SHARMINI PERIES: Trita, as you know, Trump is headed to Israel and Saudi Arabia this week, two of Iran's nemesis in the region. What is the significance of this trip? Will it be used to mobilize people to come out and vote for one candidate or another?

TRITA PARSI: The trip is coinciding with the elections, so most likely, we will not see any statements or any decision made as a result of the trip that would impact the elections unless the elections goes into a second round. Then certainly, the expected anti-Iran statements and some decisions that are likely to be made there can have an impact.

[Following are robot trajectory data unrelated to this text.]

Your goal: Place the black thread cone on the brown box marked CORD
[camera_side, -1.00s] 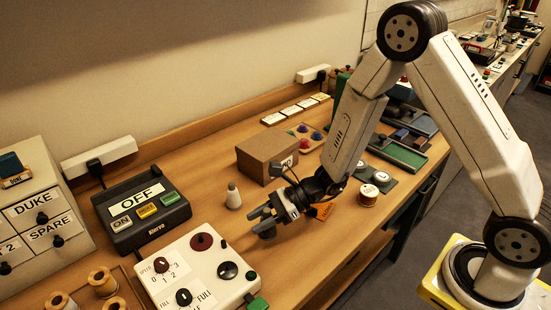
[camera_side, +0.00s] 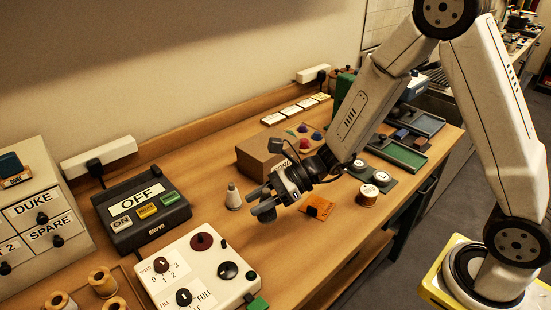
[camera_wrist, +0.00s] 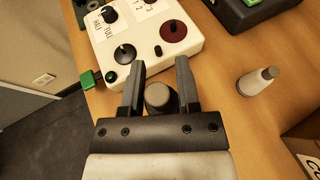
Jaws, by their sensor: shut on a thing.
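My gripper (camera_side: 262,202) is shut on the black thread cone, whose dark top (camera_wrist: 158,97) shows between the two fingers in the wrist view. In the side view the cone (camera_side: 266,213) is a small dark shape at the fingertips, mostly hidden by them, and looks to be above the table. The brown box (camera_side: 256,153) stands behind my gripper, with its near right part hidden by my wrist. Its corner and the start of a label, "CO", show at the lower right in the wrist view (camera_wrist: 303,150).
A pale grey cone (camera_side: 233,197) stands just left of my gripper, between it and the OFF unit (camera_side: 140,212). A white control panel (camera_side: 197,270) with knobs lies in front. An orange card (camera_side: 317,207) and a thread spool (camera_side: 368,195) are to the right.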

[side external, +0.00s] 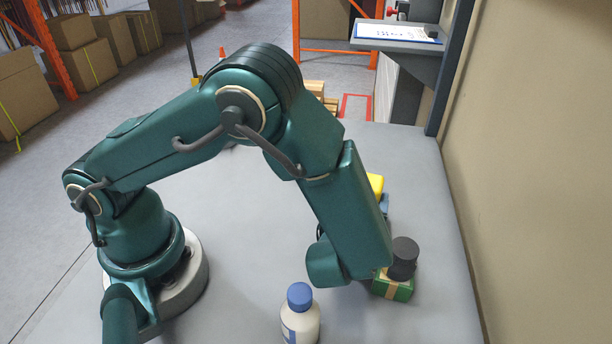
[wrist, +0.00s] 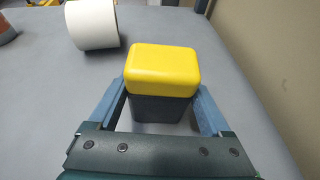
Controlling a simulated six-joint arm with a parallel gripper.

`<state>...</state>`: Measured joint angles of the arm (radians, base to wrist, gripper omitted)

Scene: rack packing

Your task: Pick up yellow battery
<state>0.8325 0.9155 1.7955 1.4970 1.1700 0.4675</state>
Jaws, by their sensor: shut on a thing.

But something that Trump may do or not do prior to going to Saudi Arabia can have a very decisive impact on the elections, and that is that Trump is scheduled to either decide whether to renew the waivers of sanctions on Iran by May 18th or decide not to renew them. If he does not renew them, then the United States is clearly in violation of the nuclear deal, and the nuclear deal would then be given a significant blow, potentially a lethal blow. With the nuclear deal collapsing a day before the Iranian elections, that could be a tremendous detriment to Rouhani's reelection chances.

SHARMINI PERIES: Right. Is there any indication from Washington that he will be acting on this before he leaves? Because the elections are on the 19th.

TRITA PARSI: He has to act on it before May 18th. If he doesn't, then automatically, the waivers expire. So here's a point in which he cannot duck a decision. He has to actively renew them in order for them not to expire, and if they expire, the United States is in violation of the deal.

SHARMINI PERIES: All right, Trita. I thank you so much for joining us and hope you can join us after the election as well.

TRITA PARSI: Happy to-

SHARMINI PERIES: Thank you so much.

TRITA PARSI: Thank you so much.

SHARMINI PERIES: Thank you for joining us here on The Real News Network.